I have some good summer clothes but I think I need to pick up a skirt and some shorts that fit a little better. Mine are kind of baggy which is really not attractive. I don't have much butt to begin with so I need something a little tight! I think it does get easier. It has gotten easier for me at least even though I still struggle some.
I definitely feel WAY better about myself and my body since losing some extra weight. I'm 5ft 2in (ish) and just got down to 115. It's hard work but so worth it. I feel amazing both physically and emotionally when looking at my reflection. Sure, my tummy isn't as flat or toned as it used to be but that's just the way I've changed since getting a little older and having a kid.
I can't really pinpoint what happened. Growing up, I was the girl who took too long in the bathroom to do her hair and make-up. For many years, I could not leave the house without my make-up and hair being done.

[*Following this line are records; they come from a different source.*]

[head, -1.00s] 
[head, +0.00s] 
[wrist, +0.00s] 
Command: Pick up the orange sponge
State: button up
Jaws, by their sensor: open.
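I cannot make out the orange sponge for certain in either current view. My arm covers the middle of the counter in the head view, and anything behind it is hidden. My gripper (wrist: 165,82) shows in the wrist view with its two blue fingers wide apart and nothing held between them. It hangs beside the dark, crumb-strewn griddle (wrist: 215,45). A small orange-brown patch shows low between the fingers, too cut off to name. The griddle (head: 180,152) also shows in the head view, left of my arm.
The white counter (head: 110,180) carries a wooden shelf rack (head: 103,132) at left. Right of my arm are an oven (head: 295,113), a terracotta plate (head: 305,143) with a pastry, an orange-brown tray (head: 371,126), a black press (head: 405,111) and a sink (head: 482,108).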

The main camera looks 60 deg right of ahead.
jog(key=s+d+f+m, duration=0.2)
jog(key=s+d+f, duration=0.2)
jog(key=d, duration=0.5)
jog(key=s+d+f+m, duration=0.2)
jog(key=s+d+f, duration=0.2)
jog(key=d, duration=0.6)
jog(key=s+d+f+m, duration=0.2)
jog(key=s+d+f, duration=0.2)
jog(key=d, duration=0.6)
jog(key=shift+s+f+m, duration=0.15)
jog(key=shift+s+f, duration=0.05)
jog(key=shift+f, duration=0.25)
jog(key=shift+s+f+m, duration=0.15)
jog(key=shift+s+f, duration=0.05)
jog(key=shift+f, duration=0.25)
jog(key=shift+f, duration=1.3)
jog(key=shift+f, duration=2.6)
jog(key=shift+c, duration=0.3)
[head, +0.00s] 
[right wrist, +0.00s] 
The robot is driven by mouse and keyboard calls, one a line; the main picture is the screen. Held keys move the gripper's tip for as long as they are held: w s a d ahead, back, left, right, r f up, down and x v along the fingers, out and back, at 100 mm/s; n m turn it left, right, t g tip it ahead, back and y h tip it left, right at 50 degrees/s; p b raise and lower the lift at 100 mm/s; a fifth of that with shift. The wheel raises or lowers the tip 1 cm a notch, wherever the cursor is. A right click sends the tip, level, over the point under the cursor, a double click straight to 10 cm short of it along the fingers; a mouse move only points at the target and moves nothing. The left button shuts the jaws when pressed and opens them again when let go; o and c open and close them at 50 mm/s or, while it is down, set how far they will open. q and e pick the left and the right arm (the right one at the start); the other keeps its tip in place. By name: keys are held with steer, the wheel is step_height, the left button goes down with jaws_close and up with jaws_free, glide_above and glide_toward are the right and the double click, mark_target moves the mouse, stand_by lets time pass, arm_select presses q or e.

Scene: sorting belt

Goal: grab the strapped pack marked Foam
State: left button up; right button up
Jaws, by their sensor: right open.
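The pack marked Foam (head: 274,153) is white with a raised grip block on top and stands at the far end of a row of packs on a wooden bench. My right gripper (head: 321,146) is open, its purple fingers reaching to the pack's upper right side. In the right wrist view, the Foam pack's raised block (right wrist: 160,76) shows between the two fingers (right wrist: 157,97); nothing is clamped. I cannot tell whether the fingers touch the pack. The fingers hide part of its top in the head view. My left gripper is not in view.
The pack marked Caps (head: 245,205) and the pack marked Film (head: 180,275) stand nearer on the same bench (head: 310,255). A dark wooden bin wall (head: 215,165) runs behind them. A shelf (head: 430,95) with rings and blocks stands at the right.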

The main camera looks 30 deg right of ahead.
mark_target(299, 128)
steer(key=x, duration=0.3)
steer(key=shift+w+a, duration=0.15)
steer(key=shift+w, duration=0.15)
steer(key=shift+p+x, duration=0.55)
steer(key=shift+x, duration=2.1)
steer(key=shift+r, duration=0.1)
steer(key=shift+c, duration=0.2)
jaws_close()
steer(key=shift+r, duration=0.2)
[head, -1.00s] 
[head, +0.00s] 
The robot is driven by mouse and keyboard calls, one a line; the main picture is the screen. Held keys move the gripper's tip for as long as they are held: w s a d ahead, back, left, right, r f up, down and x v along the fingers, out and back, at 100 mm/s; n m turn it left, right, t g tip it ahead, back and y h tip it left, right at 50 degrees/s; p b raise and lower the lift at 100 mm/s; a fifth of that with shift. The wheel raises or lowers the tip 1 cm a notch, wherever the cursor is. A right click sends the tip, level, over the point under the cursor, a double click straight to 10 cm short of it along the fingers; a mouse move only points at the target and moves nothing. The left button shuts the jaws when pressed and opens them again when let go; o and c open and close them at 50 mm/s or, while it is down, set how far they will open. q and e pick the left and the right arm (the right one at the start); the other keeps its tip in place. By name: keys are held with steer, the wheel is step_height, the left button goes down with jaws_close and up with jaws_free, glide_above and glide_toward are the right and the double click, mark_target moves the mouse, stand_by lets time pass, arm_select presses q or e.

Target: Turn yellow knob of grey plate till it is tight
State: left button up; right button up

I think part of it is that I am not much of a morning person anymore now that I am alone taking care of my very young son; I think the other part is that maybe I need to try something new to spice things up or possibly depression.
But when I add something to my plate like exercise, I seem to drop something else off the plate and hence not improving in all areas but rather take turns. Not good.
Good idea about the blogs.
I have learned to be lazy and fabulous when it comes to hair and make up.
I watched YouTube videos about easy braiding and I can now French braid easy cute designs in 5 mins if I am behind. I have never worn much makeup on a daily basis. I use some mineral powder, a shimmery nude eye shadow and mascara.
I am focusing on getting fit. My diet is good, but not great. I am making small changes a little at a time.
I feel pretty good about my progress.